Australian senator: Kids shouldn’t have to know gay parents exist

Senator Ian Macdonald, who has repeatedly asked his Senate committee about gay parents, makes a point of order during the debate of the marriage equality bill in the Senate at Parliament House on November 29, 2017 in Canberra, Australia

Australian senator Ian Macdonald has said that people have the right to stop their children from learning about gay parents.

Macdonald was chairing a Senate committee examining a bill which would ban religious bodies from discriminating against LGBT+ school students.

During a session on Thursday (February 7), he said, “The majority of families… might not want their children to think about children with two dads,” according to Australian news site Junkee.

A child looks at a book

Ian Macdonald was chairing a committee about a bill which would force religious bodies to stop LGBT+ discrimination against students (Pexels)

“Whether that’s right or wrong is irrelevant from my point of view, but it does show that other people have rights too,” he added.

Ian Macdonald has repeatedly asked how straight kids will feel about gay parents

Macdonald, who has been a Liberal senator for Queensland since 1990, also asked the committee on Wednesday (February 6) for more consideration to be shown to children with straight parents.
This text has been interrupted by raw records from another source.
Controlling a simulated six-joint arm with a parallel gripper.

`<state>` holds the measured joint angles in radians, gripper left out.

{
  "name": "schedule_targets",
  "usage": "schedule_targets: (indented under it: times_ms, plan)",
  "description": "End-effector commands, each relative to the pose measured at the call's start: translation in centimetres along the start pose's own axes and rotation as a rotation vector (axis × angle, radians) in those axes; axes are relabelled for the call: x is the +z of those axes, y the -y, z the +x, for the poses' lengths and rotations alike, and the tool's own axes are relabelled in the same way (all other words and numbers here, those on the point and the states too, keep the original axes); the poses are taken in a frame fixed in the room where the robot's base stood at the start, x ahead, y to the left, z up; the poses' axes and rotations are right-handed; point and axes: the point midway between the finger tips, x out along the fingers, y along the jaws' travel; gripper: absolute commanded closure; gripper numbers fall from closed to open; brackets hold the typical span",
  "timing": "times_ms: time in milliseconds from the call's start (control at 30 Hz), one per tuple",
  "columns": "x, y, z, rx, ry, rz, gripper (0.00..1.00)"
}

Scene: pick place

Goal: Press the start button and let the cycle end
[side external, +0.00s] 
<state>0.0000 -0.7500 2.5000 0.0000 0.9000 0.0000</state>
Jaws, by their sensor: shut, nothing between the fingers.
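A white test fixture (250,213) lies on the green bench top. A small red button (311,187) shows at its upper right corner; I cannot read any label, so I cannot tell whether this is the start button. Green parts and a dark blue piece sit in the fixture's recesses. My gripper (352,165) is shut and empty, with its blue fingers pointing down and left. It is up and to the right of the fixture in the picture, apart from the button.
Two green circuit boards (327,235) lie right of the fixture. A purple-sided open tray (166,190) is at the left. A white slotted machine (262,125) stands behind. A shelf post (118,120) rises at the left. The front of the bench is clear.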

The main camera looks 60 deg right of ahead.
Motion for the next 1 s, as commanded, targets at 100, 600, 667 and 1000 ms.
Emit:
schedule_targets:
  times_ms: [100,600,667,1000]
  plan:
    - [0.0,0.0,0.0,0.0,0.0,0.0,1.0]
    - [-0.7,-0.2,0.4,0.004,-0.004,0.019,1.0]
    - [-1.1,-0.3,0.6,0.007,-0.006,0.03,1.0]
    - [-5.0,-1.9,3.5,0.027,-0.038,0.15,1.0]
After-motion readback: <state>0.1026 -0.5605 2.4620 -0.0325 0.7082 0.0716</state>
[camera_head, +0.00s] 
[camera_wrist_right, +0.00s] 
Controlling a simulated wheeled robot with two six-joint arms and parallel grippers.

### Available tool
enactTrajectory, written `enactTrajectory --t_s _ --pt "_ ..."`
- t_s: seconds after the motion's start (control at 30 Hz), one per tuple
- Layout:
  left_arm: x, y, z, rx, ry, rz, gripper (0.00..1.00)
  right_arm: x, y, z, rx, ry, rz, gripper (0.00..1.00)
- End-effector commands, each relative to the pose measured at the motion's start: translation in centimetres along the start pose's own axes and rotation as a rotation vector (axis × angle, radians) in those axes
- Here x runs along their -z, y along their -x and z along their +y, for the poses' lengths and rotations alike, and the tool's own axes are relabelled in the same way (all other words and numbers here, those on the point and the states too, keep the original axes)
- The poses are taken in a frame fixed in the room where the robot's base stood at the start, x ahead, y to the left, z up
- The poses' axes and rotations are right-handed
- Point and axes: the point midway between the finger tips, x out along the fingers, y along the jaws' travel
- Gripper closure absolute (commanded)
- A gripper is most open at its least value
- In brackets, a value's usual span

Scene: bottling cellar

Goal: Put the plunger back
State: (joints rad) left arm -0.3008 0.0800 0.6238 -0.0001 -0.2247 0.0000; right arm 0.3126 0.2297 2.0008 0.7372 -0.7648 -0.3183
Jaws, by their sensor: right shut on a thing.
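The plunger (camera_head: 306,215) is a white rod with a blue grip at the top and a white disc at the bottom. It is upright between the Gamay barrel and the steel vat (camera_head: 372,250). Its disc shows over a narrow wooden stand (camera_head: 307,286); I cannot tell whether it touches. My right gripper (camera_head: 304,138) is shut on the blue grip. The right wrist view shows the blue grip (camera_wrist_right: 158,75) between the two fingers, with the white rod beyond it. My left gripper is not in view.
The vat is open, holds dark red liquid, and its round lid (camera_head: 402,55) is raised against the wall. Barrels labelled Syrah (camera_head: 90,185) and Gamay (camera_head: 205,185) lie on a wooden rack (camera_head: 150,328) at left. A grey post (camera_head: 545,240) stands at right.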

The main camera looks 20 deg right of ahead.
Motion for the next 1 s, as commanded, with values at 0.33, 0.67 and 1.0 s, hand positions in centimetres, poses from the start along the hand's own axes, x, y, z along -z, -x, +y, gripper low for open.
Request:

According to a Hansard transcript, he told Rainbow Families Victoria executive director Felicity Marlowe: “I think you said children would be discouraged in a faith-based school from saying they have two dads—I think you said something like that.

“Does that make the other children in the school uncomfortable about what would be, I suspect, strange to them—that one of their classmates can have two fathers and not be like them?

“What about the others? Would they feel uncomfortable or discriminated against?”

— Ian Macdonald about children of straight parents

“Does it make them feel uncomfortable, and do they then have rights or feelings that then become confused?”

Macdonald later revisited this line of questioning, referring to children of straight parents when he asked: “What about the others? Would they feel uncomfortable or discriminated against?”

Fellow committee member Janet Rice, who is also the Greens’ LGBTIQ+ spokesperson, responded to the comments by telling Junkee: “According to Ian Macdonald’s flawless logic, his personal uneasiness about two men sharing a bed means that school students shouldn’t know if their friends have gay dads. Or something.

“His comments demonstrate exactly why we need to remove discrimination against LGBTIQ+ people in schools. We LGBTIQ+ people exist, it’s time Macdonald gets over it.”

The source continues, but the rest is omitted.